TASK: Search the records for the word "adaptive" and pick out every line that has it.

MATERIAL TO PROCESS:
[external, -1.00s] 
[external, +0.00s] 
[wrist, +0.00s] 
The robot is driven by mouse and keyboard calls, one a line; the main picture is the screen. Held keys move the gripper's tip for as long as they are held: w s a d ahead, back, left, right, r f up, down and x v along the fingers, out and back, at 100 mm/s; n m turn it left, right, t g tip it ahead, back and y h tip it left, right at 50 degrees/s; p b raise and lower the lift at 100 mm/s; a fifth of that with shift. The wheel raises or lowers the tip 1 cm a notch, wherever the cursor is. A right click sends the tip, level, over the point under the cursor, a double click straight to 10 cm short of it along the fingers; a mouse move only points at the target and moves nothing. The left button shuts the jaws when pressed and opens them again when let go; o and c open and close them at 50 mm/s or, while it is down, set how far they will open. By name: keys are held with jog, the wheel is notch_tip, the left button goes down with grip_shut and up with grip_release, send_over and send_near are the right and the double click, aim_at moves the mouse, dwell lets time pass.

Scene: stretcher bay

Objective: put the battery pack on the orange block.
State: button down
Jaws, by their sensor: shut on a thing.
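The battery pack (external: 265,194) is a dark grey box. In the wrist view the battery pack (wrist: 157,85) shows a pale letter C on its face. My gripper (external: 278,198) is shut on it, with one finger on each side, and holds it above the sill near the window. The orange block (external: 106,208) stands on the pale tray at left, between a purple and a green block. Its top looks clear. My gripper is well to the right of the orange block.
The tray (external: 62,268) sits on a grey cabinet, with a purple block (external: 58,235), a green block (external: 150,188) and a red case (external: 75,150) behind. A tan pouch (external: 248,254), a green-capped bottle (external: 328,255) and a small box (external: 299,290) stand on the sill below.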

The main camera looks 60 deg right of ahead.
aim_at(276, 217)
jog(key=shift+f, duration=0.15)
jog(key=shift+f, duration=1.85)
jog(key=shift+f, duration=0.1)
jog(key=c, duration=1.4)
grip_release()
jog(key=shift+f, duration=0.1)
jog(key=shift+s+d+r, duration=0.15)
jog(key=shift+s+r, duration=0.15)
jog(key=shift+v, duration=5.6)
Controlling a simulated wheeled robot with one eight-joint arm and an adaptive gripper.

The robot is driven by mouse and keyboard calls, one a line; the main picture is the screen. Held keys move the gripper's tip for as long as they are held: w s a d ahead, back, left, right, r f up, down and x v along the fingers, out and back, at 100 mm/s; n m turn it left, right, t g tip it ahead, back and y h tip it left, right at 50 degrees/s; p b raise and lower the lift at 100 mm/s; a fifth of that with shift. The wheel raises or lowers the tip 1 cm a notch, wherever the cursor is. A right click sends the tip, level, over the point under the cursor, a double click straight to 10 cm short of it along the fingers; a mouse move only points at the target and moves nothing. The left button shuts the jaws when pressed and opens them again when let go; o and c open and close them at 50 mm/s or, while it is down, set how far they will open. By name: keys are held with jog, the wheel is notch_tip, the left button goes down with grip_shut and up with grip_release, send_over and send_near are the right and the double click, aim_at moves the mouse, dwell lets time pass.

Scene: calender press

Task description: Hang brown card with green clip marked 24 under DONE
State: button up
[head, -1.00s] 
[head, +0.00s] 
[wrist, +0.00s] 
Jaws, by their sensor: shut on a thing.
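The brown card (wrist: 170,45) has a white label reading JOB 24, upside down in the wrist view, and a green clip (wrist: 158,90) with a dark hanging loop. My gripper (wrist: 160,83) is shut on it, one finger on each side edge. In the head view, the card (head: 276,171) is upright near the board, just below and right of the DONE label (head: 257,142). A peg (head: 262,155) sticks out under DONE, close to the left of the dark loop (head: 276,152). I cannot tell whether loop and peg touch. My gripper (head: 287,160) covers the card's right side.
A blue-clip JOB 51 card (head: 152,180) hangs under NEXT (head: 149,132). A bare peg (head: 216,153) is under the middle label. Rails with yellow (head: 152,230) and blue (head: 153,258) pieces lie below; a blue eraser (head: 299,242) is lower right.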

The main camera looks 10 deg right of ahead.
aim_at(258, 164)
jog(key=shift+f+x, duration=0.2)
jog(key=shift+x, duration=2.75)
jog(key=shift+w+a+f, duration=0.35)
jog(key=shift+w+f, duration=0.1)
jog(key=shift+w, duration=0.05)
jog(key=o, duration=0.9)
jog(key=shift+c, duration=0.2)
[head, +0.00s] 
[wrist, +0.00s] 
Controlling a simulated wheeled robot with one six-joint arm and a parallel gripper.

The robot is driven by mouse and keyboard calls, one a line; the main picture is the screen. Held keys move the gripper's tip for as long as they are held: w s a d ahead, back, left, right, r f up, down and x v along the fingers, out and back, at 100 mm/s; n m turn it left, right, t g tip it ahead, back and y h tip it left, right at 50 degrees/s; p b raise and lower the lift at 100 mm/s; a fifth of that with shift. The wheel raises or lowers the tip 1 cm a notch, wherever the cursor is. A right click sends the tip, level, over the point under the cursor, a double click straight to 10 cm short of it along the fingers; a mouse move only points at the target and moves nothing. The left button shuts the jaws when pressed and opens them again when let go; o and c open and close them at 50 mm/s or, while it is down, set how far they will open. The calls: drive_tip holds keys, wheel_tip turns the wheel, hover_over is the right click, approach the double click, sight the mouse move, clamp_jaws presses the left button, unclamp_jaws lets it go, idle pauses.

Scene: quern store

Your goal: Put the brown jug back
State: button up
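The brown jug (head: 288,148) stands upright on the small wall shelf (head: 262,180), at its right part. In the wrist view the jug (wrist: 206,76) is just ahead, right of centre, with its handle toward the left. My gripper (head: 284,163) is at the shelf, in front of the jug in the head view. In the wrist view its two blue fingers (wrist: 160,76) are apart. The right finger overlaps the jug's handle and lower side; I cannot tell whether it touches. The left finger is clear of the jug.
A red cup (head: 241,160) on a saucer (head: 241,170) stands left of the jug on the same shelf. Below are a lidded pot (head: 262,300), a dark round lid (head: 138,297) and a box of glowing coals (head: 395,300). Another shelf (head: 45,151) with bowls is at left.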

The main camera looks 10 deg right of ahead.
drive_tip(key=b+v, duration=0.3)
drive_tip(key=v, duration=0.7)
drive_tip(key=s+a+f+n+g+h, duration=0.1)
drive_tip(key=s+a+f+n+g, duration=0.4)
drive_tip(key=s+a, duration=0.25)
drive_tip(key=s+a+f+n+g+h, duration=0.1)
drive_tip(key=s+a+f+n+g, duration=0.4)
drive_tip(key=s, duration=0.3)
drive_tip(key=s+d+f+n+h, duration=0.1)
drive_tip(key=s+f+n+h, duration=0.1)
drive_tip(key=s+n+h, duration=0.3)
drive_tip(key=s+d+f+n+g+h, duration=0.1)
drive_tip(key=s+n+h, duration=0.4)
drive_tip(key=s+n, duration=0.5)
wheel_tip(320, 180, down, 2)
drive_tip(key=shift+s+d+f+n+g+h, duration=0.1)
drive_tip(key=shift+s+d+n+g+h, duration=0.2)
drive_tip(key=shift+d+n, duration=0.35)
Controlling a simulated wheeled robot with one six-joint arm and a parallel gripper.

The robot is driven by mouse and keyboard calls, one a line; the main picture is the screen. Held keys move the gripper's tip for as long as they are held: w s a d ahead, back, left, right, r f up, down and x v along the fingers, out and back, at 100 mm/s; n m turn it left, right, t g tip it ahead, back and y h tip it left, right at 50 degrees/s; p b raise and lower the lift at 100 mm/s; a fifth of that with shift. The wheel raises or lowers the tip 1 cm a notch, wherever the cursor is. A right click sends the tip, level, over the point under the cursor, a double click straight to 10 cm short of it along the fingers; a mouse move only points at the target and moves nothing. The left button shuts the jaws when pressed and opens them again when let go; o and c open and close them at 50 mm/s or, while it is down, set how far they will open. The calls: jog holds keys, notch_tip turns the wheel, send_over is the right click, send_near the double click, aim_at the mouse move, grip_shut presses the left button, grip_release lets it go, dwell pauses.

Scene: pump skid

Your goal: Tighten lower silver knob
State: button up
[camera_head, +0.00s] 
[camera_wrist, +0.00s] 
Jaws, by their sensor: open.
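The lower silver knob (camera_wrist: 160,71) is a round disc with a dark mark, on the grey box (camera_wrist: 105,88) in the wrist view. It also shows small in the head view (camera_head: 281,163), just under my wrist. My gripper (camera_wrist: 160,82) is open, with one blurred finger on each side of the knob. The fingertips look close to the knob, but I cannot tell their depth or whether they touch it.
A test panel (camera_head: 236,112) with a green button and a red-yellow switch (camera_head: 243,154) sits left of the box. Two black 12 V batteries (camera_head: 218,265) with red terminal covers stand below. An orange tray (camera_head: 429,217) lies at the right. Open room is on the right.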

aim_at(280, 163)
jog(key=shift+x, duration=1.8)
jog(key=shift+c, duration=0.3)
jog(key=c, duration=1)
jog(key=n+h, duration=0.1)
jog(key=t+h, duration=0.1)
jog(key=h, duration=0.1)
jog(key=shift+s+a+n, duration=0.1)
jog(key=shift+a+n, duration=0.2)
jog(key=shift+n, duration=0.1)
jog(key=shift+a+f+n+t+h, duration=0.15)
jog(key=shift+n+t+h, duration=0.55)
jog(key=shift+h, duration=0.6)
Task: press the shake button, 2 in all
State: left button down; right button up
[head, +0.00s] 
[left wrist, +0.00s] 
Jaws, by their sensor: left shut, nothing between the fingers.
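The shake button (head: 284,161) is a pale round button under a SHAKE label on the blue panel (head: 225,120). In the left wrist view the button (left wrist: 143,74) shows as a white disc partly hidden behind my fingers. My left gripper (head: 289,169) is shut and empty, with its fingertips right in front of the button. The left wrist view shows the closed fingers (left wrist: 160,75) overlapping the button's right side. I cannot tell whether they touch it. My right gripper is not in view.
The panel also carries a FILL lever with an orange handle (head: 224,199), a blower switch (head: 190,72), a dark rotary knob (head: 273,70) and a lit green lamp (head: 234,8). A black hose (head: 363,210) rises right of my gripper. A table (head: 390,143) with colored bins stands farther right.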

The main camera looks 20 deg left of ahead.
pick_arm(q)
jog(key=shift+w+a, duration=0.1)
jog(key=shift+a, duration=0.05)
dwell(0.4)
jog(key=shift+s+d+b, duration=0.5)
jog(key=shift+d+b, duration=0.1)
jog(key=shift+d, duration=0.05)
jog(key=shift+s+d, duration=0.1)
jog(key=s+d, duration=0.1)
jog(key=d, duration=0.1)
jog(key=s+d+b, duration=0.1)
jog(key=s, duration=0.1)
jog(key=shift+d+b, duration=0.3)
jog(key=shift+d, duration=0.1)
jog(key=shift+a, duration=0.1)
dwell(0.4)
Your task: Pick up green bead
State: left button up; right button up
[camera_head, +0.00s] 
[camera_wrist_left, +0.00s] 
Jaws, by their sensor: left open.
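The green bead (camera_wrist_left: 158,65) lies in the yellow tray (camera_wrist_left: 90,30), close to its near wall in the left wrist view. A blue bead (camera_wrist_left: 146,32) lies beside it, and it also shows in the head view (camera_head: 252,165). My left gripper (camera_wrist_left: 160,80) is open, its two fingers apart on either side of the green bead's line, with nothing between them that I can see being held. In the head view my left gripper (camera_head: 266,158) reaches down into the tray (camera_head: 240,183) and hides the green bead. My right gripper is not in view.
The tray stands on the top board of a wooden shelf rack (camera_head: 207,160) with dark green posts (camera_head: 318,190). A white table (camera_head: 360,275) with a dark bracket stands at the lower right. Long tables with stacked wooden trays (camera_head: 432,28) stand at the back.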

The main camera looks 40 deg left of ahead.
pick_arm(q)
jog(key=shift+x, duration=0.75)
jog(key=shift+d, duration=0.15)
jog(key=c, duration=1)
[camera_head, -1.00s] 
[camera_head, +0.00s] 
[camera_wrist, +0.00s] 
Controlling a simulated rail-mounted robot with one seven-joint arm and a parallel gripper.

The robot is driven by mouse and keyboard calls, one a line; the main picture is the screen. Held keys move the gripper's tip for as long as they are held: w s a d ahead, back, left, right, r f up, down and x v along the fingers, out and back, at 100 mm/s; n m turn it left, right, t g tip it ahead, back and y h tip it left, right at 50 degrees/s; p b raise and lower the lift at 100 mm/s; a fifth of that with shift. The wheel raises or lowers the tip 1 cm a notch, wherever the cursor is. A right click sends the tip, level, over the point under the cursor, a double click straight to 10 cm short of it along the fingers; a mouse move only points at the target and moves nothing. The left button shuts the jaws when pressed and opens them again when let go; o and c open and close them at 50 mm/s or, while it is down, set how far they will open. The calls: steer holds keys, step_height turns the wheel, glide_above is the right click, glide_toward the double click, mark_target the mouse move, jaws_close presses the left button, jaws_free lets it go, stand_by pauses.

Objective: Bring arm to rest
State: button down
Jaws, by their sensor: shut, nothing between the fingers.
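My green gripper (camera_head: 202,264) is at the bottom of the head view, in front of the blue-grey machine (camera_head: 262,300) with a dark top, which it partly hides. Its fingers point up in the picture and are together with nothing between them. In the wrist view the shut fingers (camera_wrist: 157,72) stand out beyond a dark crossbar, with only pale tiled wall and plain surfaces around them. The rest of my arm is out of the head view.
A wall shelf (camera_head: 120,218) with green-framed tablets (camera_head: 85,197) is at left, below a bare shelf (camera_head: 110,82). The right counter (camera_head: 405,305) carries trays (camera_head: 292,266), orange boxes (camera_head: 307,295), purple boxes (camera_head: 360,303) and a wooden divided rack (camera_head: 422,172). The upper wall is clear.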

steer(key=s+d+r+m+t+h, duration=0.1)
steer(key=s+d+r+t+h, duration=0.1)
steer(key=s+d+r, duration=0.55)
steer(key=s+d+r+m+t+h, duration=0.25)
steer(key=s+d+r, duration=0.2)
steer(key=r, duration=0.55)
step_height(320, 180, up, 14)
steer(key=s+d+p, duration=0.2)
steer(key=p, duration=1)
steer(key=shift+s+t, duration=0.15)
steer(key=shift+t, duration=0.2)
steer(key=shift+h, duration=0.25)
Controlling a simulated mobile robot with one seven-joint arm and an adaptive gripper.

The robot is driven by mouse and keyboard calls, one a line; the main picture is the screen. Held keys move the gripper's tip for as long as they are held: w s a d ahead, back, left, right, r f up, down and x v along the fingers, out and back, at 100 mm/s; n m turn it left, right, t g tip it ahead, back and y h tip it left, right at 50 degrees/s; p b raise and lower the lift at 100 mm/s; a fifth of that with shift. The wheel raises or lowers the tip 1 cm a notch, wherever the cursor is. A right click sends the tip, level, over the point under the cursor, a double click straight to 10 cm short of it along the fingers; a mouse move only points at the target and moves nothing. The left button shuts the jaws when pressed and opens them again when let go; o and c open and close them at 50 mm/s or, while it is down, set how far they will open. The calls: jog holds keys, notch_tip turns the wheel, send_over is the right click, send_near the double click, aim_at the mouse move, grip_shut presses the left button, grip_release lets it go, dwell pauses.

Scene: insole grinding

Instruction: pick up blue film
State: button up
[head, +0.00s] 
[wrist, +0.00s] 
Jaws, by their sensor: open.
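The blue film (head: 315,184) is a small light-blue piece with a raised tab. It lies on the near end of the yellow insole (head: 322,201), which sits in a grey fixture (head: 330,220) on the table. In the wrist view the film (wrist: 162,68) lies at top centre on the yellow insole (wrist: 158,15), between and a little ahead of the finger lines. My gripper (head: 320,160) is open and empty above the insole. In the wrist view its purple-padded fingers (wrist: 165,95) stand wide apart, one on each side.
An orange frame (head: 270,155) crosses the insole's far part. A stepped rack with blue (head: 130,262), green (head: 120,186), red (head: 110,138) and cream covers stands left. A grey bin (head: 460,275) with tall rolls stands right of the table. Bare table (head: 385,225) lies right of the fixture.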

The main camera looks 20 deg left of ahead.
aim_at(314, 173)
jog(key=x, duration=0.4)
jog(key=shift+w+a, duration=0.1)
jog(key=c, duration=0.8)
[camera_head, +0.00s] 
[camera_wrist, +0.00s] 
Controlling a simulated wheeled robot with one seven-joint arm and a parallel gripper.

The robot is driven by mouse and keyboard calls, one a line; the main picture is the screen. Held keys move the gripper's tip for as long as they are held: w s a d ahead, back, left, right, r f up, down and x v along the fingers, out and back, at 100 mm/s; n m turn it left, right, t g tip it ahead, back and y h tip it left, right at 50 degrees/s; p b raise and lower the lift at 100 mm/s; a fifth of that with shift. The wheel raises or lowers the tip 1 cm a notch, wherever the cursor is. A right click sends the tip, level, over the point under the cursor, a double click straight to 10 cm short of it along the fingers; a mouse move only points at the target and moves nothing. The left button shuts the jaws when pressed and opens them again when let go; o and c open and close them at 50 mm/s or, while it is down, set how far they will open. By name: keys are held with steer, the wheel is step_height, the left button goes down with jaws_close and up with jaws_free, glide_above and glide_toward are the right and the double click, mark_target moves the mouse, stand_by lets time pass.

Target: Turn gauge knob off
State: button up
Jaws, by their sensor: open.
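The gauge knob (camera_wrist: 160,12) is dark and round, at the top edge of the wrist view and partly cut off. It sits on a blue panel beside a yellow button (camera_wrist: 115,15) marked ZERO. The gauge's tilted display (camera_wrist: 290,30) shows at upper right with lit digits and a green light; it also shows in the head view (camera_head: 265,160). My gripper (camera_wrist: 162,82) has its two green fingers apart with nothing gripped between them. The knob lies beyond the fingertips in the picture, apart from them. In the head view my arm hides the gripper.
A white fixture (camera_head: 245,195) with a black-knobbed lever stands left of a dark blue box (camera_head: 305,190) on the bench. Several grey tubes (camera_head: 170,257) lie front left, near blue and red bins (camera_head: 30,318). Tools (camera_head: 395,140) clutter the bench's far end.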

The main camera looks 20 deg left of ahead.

FINISHED EXERCISE:
Controlling a simulated wheeled robot with one eight-joint arm and an adaptive gripper.
Controlling a simulated mobile robot with one seven-joint arm and an adaptive gripper.

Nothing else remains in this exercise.